Data extract:
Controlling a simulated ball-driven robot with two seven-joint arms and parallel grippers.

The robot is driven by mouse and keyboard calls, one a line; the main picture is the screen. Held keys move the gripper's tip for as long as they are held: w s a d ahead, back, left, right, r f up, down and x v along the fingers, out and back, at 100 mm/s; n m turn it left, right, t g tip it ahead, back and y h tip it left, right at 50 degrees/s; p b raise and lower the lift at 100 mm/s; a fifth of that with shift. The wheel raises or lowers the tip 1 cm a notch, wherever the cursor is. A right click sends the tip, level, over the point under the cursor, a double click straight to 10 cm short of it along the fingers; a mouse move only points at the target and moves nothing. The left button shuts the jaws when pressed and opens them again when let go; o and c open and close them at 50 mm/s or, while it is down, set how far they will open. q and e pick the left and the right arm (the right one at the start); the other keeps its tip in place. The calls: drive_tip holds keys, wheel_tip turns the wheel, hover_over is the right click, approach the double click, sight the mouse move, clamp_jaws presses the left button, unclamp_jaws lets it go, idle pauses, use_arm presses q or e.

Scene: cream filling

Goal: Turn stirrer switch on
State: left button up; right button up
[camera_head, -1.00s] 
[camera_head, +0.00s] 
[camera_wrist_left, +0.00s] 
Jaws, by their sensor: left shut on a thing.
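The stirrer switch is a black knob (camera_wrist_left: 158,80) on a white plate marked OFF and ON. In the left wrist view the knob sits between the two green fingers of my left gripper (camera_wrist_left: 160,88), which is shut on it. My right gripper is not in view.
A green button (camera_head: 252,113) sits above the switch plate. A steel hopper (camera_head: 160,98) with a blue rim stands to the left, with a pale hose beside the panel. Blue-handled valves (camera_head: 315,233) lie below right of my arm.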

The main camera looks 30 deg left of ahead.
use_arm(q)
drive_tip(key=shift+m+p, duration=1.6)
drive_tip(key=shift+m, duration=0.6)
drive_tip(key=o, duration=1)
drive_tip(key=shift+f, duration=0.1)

Requirement: Your task is to transcribe the material exactly.

Answer in full:
Controlling a simulated ball-driven robot with two seven-joint arms and parallel grippers.

The robot is driven by mouse and keyboard calls, one a line; the main picture is the screen. Held keys move the gripper's tip for as long as they are held: w s a d ahead, back, left, right, r f up, down and x v along the fingers, out and back, at 100 mm/s; n m turn it left, right, t g tip it ahead, back and y h tip it left, right at 50 degrees/s; p b raise and lower the lift at 100 mm/s; a fifth of that with shift. The wheel raises or lowers the tip 1 cm a notch, wherever the cursor is. A right click sends the tip, level, over the point under the cursor, a double click straight to 10 cm short of it along the fingers; a mouse move only points at the target and moves nothing. The left button shuts the jaws when pressed and opens them again when let go; o and c open and close them at 50 mm/s or, while it is down, set how far they will open. q and e pick the left and the right arm (the right one at the start); the other keeps its tip in place. The calls: drive_tip holds keys, wheel_tip turns the wheel, hover_over is the right click, approach the double click, sight the mouse move, clamp_jaws presses the left button, unclamp_jaws lets it go, idle pauses, use_arm presses q or e.

Scene: cream filling

Goal: Turn stirrer switch on
State: left button up; right button up
[camera_head, -1.00s] 
[camera_head, +0.00s] 
[camera_wrist_left, +0.00s] 
Jaws, by their sensor: left shut on a thing.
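The stirrer switch is a black knob (camera_wrist_left: 158,80) on a white plate marked OFF and ON. In the left wrist view the knob sits between the two green fingers of my left gripper (camera_wrist_left: 160,88), which is shut on it. My right gripper is not in view.
A green button (camera_head: 252,113) sits above the switch plate. A steel hopper (camera_head: 160,98) with a blue rim stands to the left, with a pale hose beside the panel. Blue-handled valves (camera_head: 315,233) lie below right of my arm.

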The main camera looks 30 deg left of ahead.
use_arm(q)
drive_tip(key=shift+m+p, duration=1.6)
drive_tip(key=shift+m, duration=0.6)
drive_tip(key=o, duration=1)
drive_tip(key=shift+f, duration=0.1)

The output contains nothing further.